I am addicted to coffee. It seems like everyone I know is addicted, too. The dependency takes on a special level of urgency when you live in a place like New York City, where the simple act of leaving one’s apartment — straight into hoards of pedestrian traffic — requires a kick-you-in-the-ass jolt of caffeine. Coffee is as vital to my ability to function as a properly running subway system. It’s the fuel that keeps the engine of this absurd city running.

Nobody knows this better than Erin Meister, coffee raconteur, former barista and current managing editor of Cafe Imports in Minneapolis. In her new book, New York City Coffee: A Caffeinated History, she tells the story of why this city (literally) never sleeps. From the amateur coffee roasters of colonial New Amsterdam to the current third-wave coffee craze, Meister reveals through history, commentary and interviews with New York’s colorful coffee community how the addictive drink became the city’s most democratic and emblematic beverage.

Below are seven things you may not know about New York’s coffee obsession.

Coffee Was First Roasted At Home

You know your friend in Brooklyn who makes her own everything? Kimchi, ricotta, suspenders, macramé coasters?
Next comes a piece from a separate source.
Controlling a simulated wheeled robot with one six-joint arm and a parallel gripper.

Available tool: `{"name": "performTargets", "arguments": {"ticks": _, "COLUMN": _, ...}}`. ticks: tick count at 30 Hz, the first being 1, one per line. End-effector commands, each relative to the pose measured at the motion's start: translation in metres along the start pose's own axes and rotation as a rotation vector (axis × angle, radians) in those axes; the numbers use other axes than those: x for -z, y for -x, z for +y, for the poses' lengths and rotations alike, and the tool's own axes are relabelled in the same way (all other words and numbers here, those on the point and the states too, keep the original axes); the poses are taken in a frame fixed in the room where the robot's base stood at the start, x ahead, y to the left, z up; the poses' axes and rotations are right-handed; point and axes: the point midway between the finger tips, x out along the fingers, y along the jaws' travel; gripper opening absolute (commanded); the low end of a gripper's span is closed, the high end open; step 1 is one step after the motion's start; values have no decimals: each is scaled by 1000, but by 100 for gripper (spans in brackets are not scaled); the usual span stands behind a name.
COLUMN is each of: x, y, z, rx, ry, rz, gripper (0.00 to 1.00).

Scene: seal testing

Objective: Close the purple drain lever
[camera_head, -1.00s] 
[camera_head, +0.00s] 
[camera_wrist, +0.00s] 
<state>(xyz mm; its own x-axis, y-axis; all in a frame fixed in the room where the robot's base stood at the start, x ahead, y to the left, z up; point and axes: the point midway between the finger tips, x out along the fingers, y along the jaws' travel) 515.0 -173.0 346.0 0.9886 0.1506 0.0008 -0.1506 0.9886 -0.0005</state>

You may want to tell her she’s not so much “on trend” as she is part of a long DIY tradition. In the late 17th century, in a newly minted New York City, women were roasting their own coffee long before the process became industrialized.

“Green coffee was scooped from barrels and bagged into greased sacks, ready to be pan-roasted by housewives whose ceilings blackened with the smoke of the scorched coffee beans,” writes Meister of the process that was not only stinky, but also highly flammable, and yes, dangerous. Not until the middle of the nineteenth century did the inventor Jabez Burns, a New Yorker, create the equipment that made it possible to successfully roast big batches of coffee, playing a vital role in bringing a once-exclusive drink to the masses.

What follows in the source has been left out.